[DIRECTIONS]: Produce word for word the lines of the data below running from the one that has "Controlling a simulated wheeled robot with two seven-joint" to the one that has "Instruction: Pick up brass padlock", inclusive, and no others.

[DATASET ENTRIES]:
□ □ □
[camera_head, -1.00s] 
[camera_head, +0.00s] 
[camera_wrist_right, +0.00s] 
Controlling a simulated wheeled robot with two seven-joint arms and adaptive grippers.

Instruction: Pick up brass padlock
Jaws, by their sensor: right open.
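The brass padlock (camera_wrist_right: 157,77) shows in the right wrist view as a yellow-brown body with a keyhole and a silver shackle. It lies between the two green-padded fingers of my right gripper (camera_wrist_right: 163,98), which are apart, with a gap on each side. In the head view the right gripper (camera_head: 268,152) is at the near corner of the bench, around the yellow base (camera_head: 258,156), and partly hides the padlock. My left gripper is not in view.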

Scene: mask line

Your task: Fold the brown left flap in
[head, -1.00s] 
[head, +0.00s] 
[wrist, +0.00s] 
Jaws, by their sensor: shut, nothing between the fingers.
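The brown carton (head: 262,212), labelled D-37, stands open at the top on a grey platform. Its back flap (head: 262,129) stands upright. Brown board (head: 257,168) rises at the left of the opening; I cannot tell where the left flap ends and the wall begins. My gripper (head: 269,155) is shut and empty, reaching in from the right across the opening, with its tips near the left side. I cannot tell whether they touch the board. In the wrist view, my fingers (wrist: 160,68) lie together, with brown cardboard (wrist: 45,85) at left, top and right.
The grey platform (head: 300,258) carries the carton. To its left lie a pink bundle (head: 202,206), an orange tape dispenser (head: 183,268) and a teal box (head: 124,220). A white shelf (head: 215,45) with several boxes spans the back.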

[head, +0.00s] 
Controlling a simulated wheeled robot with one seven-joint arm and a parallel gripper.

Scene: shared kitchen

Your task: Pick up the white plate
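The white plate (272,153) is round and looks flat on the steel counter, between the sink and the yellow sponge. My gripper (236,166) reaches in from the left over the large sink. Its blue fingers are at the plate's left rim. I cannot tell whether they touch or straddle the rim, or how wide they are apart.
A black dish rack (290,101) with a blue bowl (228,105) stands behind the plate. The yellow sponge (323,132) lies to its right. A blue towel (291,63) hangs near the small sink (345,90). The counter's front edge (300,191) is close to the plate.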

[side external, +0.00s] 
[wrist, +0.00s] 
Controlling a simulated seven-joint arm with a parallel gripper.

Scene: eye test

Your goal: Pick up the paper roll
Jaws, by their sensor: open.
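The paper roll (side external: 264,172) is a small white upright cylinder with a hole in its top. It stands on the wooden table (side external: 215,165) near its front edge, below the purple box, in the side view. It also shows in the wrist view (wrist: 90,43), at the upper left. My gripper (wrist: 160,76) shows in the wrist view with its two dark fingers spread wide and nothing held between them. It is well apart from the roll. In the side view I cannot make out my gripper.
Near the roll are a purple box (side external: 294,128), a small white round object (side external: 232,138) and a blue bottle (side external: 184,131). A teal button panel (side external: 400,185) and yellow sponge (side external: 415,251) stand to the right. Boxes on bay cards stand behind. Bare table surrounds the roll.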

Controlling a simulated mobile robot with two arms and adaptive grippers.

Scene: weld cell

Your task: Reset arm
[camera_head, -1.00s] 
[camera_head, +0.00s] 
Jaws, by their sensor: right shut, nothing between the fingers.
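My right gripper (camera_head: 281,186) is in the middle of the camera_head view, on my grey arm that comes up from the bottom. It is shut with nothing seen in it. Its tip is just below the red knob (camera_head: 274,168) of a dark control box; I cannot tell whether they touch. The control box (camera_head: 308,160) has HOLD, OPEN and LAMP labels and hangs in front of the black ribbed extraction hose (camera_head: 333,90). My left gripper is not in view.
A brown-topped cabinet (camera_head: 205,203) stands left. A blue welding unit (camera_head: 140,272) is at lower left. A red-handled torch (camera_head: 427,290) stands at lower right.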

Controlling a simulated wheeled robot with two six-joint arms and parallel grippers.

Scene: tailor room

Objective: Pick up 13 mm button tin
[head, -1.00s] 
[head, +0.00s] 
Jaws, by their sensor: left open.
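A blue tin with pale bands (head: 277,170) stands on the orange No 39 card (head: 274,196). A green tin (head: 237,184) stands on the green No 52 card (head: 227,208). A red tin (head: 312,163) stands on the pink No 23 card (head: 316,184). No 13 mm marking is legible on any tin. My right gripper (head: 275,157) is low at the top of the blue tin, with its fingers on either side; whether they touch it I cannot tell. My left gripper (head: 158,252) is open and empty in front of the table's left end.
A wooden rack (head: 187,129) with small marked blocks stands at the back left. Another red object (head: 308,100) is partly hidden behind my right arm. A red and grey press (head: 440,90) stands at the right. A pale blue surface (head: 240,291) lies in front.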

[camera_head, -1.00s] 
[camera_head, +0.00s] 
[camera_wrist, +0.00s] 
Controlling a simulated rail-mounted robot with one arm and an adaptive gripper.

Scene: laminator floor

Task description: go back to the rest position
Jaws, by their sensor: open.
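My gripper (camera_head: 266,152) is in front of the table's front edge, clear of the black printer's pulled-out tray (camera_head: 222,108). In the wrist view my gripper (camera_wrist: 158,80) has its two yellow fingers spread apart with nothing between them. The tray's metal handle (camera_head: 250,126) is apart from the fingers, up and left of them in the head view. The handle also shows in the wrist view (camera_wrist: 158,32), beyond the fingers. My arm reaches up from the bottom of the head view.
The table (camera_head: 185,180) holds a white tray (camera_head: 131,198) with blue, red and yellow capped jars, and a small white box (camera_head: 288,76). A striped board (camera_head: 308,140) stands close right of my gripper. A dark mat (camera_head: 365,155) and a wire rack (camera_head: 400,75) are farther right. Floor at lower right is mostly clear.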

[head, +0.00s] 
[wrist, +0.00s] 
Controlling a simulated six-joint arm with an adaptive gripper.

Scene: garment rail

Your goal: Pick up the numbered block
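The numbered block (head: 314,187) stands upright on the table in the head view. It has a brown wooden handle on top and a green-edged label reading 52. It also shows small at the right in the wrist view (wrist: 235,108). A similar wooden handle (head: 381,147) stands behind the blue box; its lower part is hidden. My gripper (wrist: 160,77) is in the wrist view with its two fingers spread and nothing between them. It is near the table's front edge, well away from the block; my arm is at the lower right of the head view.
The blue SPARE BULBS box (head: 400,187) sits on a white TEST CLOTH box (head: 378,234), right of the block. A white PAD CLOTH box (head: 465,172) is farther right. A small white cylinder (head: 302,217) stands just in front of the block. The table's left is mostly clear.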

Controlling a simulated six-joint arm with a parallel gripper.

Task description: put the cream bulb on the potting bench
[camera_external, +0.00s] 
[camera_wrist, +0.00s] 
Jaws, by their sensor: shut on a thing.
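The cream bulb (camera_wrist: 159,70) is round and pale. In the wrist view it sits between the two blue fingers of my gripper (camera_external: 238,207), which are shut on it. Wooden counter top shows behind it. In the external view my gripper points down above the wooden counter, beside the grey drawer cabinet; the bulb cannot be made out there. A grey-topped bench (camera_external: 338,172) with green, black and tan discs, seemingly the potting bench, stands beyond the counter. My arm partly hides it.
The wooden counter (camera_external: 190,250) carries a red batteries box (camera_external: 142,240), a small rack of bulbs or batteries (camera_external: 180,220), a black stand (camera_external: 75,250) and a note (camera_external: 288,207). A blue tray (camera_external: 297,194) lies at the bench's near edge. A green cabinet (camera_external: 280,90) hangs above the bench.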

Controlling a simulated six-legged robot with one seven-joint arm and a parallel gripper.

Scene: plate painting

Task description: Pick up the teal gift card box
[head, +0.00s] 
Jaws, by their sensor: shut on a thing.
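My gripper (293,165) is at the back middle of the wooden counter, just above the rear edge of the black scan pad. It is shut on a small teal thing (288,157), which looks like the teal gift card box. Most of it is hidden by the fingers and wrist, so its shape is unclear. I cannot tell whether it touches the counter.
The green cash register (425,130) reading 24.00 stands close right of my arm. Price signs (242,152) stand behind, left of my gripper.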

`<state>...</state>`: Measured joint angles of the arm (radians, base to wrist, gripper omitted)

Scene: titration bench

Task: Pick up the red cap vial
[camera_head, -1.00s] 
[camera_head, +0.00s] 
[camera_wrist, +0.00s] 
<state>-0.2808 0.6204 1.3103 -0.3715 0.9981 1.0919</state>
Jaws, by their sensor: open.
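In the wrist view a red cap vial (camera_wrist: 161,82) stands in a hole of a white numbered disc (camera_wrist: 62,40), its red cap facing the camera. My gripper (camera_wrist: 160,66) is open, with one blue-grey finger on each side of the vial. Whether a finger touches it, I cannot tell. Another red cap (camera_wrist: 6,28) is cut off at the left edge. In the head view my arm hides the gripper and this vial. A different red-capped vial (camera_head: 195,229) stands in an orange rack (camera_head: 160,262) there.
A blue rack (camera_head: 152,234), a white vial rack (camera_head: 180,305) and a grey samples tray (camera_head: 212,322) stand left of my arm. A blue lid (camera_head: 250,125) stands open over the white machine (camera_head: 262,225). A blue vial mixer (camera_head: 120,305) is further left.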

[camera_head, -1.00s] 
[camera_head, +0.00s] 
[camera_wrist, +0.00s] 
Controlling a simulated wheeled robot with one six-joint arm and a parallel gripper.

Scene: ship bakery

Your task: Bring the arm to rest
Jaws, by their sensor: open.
□ □ □
[SOLUTION FOR THIS PROBLEM]:
Controlling a simulated wheeled robot with two seven-joint arms and adaptive grippers.

Instruction: Pick up brass padlock

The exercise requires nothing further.